In the bottom of the third, Santiago hit his second home run off Kazmir, again with nobody on. Third sacker Mike Hessman joined the party in the bottom of the fourth with yet another solo home run, followed by Tiger catcher Dustin Ryan with a solo dinger in the bottom of the fifth. In the top of the seventh, Rays stud Evan Longoria hit a solo home run off Tiger pitcher Galarraga, but the Tigers answered back with three in the bottom of the seventh, including a pinch-hit jack by Curtis Granderson, the fifth Tiger home run of the afternoon. The Rays closed out the scoring in the top of the eighth with Zobrist’s three-run blast off Galarraga, and the game ended with the Tigers on top by a score of 7-5.
I was even more impressed with Comerica Park this time around than last year during our league Trip, mostly because of the beautiful weather and the large crowd for a Thursday afternoon game for a last place team. Detroit fans are some of the best in the country, and they showed it once again on Thursday afternoon.

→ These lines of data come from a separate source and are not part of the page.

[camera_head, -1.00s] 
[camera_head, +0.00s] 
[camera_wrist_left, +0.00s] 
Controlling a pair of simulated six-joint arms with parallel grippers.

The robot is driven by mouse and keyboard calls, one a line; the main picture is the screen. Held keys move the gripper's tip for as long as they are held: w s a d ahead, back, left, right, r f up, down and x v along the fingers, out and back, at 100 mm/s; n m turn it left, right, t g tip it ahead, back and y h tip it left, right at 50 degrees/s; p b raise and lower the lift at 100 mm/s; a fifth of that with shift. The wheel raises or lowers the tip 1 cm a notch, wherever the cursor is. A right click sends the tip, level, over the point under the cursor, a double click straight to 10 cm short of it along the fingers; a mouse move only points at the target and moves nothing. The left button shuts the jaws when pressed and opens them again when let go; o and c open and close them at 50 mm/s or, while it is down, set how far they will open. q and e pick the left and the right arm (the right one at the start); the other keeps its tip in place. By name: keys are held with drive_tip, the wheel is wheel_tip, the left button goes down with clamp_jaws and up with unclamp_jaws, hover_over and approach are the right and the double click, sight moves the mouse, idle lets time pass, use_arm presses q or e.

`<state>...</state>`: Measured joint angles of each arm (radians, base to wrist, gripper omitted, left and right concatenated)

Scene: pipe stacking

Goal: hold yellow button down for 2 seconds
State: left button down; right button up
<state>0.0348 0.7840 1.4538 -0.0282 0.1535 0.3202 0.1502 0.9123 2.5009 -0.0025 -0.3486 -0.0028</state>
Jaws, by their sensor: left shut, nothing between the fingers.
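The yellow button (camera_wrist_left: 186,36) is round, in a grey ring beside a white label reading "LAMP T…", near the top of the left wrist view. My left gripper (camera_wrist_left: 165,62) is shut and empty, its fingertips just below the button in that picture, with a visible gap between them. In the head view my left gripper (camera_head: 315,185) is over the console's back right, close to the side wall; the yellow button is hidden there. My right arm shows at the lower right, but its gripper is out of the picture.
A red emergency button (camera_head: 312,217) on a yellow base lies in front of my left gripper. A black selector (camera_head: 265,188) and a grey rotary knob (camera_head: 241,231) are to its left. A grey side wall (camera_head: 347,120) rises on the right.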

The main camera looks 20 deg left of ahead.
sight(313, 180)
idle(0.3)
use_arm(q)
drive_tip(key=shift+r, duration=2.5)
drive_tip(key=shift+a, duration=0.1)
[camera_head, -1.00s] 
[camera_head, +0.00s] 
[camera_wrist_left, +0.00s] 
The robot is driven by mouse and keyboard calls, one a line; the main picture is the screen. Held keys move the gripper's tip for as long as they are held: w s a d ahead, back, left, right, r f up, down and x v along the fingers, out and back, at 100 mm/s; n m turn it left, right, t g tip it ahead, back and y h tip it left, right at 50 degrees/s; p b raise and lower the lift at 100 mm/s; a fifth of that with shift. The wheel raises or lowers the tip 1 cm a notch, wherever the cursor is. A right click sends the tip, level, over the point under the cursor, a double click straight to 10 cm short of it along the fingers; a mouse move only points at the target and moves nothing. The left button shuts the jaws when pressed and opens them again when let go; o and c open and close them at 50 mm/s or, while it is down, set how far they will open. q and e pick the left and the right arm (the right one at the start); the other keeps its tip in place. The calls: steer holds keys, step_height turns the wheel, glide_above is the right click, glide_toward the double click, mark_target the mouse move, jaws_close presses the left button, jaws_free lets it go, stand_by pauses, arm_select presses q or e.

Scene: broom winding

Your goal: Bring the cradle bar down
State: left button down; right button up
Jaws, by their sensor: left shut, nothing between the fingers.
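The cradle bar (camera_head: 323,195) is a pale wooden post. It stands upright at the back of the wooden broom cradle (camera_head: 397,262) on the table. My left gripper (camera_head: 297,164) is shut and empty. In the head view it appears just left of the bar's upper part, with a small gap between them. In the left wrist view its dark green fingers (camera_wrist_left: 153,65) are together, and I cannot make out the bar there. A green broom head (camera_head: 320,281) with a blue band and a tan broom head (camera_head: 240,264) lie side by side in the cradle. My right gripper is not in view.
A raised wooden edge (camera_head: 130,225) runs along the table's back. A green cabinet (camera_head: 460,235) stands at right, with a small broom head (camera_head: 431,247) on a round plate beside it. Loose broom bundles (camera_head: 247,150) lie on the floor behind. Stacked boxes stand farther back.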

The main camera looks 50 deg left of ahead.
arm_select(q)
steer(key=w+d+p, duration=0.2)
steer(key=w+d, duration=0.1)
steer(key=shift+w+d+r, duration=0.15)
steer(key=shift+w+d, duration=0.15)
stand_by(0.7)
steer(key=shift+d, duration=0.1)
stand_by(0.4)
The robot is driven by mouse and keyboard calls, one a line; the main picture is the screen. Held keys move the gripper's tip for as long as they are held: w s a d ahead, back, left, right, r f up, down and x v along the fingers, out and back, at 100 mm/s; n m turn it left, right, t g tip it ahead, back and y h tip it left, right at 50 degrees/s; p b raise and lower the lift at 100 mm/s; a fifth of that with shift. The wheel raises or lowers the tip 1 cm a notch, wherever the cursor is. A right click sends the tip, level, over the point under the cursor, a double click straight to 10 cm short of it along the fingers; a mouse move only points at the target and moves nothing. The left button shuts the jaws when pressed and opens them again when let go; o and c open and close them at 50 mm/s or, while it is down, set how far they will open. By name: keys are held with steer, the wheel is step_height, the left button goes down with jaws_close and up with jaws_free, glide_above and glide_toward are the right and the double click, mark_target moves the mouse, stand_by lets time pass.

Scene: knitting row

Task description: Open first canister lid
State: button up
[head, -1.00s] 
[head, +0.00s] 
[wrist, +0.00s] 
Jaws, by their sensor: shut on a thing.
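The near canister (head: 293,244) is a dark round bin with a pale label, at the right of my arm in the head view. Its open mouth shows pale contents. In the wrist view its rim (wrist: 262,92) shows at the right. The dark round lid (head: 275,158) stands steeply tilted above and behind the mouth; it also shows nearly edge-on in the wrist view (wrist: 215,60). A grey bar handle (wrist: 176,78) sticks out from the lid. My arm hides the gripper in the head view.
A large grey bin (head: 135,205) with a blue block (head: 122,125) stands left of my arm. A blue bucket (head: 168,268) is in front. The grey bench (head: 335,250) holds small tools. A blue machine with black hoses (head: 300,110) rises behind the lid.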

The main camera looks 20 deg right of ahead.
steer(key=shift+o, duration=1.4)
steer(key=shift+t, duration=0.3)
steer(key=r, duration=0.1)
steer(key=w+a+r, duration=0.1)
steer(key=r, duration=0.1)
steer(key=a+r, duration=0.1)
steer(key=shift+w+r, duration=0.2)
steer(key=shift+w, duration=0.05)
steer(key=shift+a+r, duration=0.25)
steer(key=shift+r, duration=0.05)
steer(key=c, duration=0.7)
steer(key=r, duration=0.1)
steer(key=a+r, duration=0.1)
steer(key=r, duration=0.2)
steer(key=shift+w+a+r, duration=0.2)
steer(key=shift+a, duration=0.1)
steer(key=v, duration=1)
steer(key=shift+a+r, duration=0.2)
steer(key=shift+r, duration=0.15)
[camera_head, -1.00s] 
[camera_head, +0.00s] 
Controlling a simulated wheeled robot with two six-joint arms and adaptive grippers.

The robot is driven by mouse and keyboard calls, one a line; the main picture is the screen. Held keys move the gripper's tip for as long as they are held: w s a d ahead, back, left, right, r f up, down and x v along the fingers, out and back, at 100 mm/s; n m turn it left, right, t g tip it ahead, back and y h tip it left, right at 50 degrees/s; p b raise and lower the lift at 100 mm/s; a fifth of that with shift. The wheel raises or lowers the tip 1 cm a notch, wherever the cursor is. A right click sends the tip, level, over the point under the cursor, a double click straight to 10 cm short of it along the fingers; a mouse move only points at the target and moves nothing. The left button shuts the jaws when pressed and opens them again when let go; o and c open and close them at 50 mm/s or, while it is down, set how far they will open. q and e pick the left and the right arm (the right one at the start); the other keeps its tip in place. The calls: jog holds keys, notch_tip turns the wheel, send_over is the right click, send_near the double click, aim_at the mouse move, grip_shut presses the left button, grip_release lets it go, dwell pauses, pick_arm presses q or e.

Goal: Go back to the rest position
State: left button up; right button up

As we head into the final weekend of the season, here are your rankings through games of Thursday night, September 25:
Can the Monarchs hold onto second place, and the Highlanders fend off the Cubs for third? Can the Chiefs outlast the Wahoos in their battle for fifth place? Will the Skipjacks overtake the Bears for the seven-hole finish? Can the Senators catch the Tribe for eleventh place, or will they slip downward past the Slugs into the league sewer? In three more days, we will know the answers to all of these questions.
Hope you all had as great a week as I did, and best wishes to each of you during our final three days of the 2008 Hot Stove League season.